* [WORK REQUIRED] Below is a listing to transcribe in full and exactly; keep the pictures out.
↓↓↓
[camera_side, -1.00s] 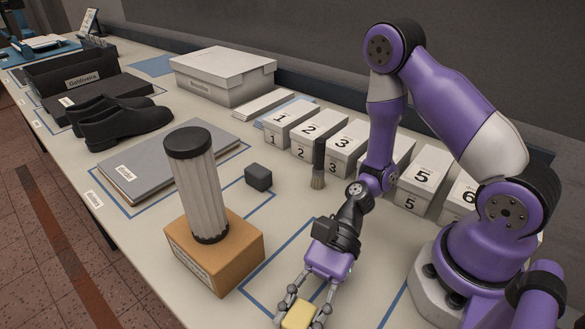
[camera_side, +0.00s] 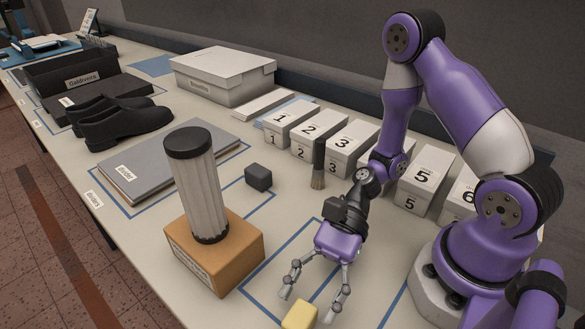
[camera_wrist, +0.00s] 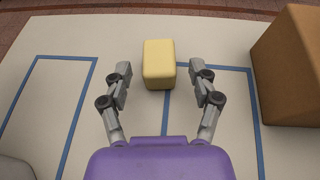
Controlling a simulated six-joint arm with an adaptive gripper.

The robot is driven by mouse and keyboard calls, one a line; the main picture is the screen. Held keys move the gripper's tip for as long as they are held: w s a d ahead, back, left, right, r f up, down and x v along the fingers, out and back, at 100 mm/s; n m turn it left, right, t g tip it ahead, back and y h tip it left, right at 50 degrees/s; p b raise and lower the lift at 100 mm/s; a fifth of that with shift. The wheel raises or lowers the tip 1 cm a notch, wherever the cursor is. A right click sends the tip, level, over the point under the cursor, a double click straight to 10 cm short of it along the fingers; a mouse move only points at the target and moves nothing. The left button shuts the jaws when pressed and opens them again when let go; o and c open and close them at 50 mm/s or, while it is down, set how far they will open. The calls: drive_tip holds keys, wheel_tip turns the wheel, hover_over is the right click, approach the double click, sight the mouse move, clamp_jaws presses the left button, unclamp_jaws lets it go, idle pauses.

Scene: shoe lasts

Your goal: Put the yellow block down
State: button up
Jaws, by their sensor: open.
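The yellow block (camera_side: 300,315) rests on the table near the bottom edge of the side view, partly cut off by the frame. In the wrist view the yellow block (camera_wrist: 159,64) sits across a blue taped line, just beyond my fingertips. My gripper (camera_side: 314,293) is open and empty, above and behind the block. In the wrist view the two fingers of my gripper (camera_wrist: 160,82) are spread wide on either side, apart from the block.
A brown box (camera_side: 215,250) carrying a ribbed grey cylinder (camera_side: 200,190) stands left of my gripper. A small dark block (camera_side: 258,177), a brush (camera_side: 318,165) and numbered white boxes (camera_side: 340,150) lie farther back. Bare table with blue tape lines surrounds the yellow block.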

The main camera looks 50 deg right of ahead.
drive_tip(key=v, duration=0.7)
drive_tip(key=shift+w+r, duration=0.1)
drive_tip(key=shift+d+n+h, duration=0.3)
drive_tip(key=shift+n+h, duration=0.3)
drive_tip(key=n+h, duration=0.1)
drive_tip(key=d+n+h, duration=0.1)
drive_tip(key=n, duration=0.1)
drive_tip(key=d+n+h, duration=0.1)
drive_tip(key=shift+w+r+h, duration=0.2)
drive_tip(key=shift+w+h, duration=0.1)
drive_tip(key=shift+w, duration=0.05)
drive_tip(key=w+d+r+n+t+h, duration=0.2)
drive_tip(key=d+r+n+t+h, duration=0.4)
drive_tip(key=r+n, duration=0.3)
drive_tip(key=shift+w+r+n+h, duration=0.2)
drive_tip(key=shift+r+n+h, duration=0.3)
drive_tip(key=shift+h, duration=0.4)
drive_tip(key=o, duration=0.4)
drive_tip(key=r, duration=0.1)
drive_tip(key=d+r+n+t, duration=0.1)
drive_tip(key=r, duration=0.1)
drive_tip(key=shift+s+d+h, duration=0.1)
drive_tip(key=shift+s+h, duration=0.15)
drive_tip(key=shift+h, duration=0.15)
↑↑↑
* [WORKED ANSWER]
[camera_side, -1.00s] 
[camera_side, +0.00s] 
[camera_wrist, +0.00s] 
Controlling a simulated six-joint arm with an adaptive gripper.

The robot is driven by mouse and keyboard calls, one a line; the main picture is the screen. Held keys move the gripper's tip for as long as they are held: w s a d ahead, back, left, right, r f up, down and x v along the fingers, out and back, at 100 mm/s; n m turn it left, right, t g tip it ahead, back and y h tip it left, right at 50 degrees/s; p b raise and lower the lift at 100 mm/s; a fifth of that with shift. The wheel raises or lowers the tip 1 cm a notch, wherever the cursor is. A right click sends the tip, level, over the point under the cursor, a double click straight to 10 cm short of it along the fingers; a mouse move only points at the target and moves nothing. The left button shuts the jaws when pressed and opens them again when let go; o and c open and close them at 50 mm/s or, while it is down, set how far they will open. The calls: drive_tip holds keys, wheel_tip turns the wheel, hover_over is the right click, approach the double click, sight the mouse move, clamp_jaws presses the left button, unclamp_jaws lets it go, idle pauses.

Scene: shoe lasts

Your goal: Put the yellow block down
State: button up
Jaws, by their sensor: open.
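The yellow block (camera_side: 300,315) rests on the table near the bottom edge of the side view, partly cut off by the frame. In the wrist view the yellow block (camera_wrist: 159,64) sits across a blue taped line, just beyond my fingertips. My gripper (camera_side: 314,293) is open and empty, above and behind the block. In the wrist view the two fingers of my gripper (camera_wrist: 160,82) are spread wide on either side, apart from the block.
A brown box (camera_side: 215,250) carrying a ribbed grey cylinder (camera_side: 200,190) stands left of my gripper. A small dark block (camera_side: 258,177), a brush (camera_side: 318,165) and numbered white boxes (camera_side: 340,150) lie farther back. Bare table with blue tape lines surrounds the yellow block.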

The main camera looks 50 deg right of ahead.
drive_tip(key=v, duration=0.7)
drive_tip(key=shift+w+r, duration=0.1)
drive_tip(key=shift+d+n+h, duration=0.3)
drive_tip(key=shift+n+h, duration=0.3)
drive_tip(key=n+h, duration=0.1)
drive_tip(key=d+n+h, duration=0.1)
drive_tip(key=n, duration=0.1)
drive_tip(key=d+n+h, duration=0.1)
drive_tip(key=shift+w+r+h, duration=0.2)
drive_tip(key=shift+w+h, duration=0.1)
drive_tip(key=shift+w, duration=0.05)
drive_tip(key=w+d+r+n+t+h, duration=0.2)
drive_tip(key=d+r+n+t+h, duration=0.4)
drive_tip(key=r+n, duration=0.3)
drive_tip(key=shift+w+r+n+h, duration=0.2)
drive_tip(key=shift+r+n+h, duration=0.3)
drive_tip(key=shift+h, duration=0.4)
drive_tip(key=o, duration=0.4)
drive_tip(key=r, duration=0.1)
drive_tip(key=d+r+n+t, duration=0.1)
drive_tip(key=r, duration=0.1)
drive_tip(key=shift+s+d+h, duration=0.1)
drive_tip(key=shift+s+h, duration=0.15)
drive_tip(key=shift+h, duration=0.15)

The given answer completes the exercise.